A lay bet is a bet against an outcome: you act as the bookmaker and accept someone else's bet. If the outcome does NOT happen, you win the amount of the other player's stake (minus commission). If it happens — you pay out the win, and your risk is called liability. It's calculated as the stake multiplied by the odds minus one: for example, accepting a $1,000 bet at odds of 3.0, you risk $2,000 to win about $1,000. A lay bet gives possibilities a bookmaker doesn't: insuring bets, locking in profit, and trading on odds fluctuations.
Because they're formed by the players themselves, not a bookmaker's analytics department. A bookmaker has a margin built into the odds — a guaranteed commission that lowers all the odds. On an exchange there's no such markup: the price comes from participants' supply and demand, and the platform earns only a commission on profit. As a result, the odds are closer to the fair probability, and over the distance paying a commission on winnings is usually cheaper than a margin on every bet. This is especially noticeable on liquid top events with many participants.
Not in every market. The exchange model isn't licensed everywhere, and in some jurisdictions classic international exchanges like Betfair aren't legally available to residents at all.

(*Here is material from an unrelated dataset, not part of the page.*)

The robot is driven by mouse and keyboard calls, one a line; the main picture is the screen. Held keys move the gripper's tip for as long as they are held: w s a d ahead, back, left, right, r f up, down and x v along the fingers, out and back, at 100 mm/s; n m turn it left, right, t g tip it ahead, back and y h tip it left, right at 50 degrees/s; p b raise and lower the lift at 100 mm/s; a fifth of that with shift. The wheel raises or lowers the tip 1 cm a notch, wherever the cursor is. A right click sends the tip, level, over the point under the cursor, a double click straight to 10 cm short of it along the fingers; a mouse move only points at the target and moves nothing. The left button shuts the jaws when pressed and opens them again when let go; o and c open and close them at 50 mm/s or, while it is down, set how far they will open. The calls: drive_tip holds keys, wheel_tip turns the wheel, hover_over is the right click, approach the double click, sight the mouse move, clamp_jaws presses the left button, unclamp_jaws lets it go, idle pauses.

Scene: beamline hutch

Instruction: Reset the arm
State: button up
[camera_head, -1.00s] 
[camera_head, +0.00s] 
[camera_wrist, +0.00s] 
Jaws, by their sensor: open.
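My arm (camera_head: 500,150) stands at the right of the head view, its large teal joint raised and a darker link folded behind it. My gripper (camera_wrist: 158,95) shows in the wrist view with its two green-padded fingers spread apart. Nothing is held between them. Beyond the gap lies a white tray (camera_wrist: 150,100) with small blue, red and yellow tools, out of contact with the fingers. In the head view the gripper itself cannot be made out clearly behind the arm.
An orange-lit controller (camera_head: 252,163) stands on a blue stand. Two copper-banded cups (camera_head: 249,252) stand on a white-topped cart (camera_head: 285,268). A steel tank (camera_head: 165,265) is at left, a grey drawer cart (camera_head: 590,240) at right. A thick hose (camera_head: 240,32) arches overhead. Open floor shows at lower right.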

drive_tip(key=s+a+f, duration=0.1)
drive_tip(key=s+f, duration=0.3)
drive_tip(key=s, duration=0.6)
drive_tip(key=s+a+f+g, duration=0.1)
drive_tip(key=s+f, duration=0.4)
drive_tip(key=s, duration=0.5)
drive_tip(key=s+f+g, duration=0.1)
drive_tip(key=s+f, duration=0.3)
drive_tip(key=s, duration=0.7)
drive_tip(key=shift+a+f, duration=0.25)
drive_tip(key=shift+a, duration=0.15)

Accessing them through workarounds means using a service that's unlicensed in your market, with all the risks: no legal protection and no guaranteed payout, which we wrote about in the article on choosing a bookmaker. So on our site exchanges are first and foremost a reference point for understanding how betting works without a margin, not a ready-to-use tool. Knowing the model is useful; treating it as an available alternative where it isn't licensed is premature.